Would you have so readily welcomed the US troops to come into Canada during the FLQ crisis and taken over? Or how about today?

I dont recall George Bush coming to Canada and asking for Canada's help at overthrowing the Iraq government because he wanted to implement democracy and wipe out Saddam for all the previous atrocities he did.

I recall George Bush telling the world that WMD were in Iraq and they were targeted at Americans and that was why they had to invade right then and there with no more room to negotiate or it would be too late. Those same words were spelled out the same way by Powell who did come to Canada to ask our assistance to rid Iraq of WMD.

People who assimilate Saddam with Hitler still believe there are WMD in Iraq.

There are things happening in other countries, especially in some of the African nations that makes Iraq look like Disneyland and Saddam look like Mickey Mouse but those countries dont have oil or any other resource the US want or depend on.

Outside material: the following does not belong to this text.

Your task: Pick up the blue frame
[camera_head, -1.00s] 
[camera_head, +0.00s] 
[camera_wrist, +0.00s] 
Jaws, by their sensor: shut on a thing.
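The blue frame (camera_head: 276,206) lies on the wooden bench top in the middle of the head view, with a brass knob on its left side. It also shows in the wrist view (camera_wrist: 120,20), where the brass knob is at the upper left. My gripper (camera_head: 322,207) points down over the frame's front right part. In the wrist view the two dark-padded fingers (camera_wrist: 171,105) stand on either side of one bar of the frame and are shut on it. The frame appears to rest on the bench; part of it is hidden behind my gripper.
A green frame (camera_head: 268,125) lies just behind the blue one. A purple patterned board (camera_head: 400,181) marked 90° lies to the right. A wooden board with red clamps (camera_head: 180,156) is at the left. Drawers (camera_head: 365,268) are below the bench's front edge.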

I am glad that I can think on my own and not repeat what CNN and Fox News wants me to believe.

... and as far as being able to support my arguments, I travelled throughout Latin America for a decade during their war years (El Salvador, Guatemala, Belize, Panama and Nicaragua) and can speak first hand of US intervention (certainly you must remember Oliver North, the CIA and the millions and millions of dollars filtering in to finance a continuing war in Latin America in the 1980's).

I was in those countries doing business when our own government officials wouldnt travel there. I flew on planes loaded with ABC and NBC reporters heading into the hot spots as they were happening and learned first hand what was going on. I chartered planes to fly around HOT spots where you would be shot down (basically all of Nicaragua was a hot spot).

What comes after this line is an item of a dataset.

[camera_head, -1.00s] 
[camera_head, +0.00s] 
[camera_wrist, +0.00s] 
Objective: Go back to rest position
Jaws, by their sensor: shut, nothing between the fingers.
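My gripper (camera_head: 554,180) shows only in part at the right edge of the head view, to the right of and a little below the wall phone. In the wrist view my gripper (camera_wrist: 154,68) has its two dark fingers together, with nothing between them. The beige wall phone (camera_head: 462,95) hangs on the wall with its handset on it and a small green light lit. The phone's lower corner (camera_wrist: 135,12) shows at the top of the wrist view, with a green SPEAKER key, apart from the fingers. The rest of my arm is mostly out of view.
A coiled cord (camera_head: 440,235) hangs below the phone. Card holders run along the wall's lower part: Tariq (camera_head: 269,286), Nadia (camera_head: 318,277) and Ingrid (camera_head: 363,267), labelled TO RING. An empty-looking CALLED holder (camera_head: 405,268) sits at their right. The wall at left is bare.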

I met US military men posing as tourists at hotels and others dressed as Officers wearing Salvadorian air force uniforms. They were there, unoffically training the troops but were also very active fighting in the jungle wars.

100,000 civilians killed in El Salvador, most buried in mass graves, others just missing. Oh yes I can speak first hand and back up my comments on US foreign policy and intervention and the costs. They are doing the same thing in the Middle East today as they did in Latin America 25 years ago.

I wont go on in this public forum of what I learned but if you believe what a politician tells you about their reaosn for being at war, then I have some great swamp land to sell you.

And soon the US will do the same in the Middle East as they did in Latin America and walk away from them. And guess what, those countries will be better for them leaving. They will build themselves up on their own and will survive better without them there.

Look how the US walked away from the Phillipines and Haiti and Iran. After pouring hundreds of millions to have those countries run the US way, all the money went into the hands of the dictators (Ferdinand Marcos, the Shaw of Iran, Poppa and Baby Doc Duvalier). None reached the poor starving people and there was no freedom for any of them, no democracy. And 25-30 years later there still isnt any but the people are worse off in those countries.

It was always something that puzzled people. What would the world do if it werent fighting? If there werent any more wars, any more fighting, no more skirmishes.

Well each time we come closer to that reality, someone finds a reason to pick up a stick and bash someone over the head and then claim "They started it". George picked up the stick and then blamed Saddam but the proof didnt support George yet there are the die hards that will continue to believe him.

I'll do everyone a favour and step down from my soap box. I would sooner spend my time selling stuff on eBay because I am not about to waste my time trying to change the world.

I've been to too many places and seen too many things to be fooled by the likes of a GWB or the press that are in his back pocket (or his father's) and I am too wise to waste my time trying to convince those that choose otherwise.

It has no effect on me whether someone believes in the man or his administration's policies or not. I wont like you any more or any less.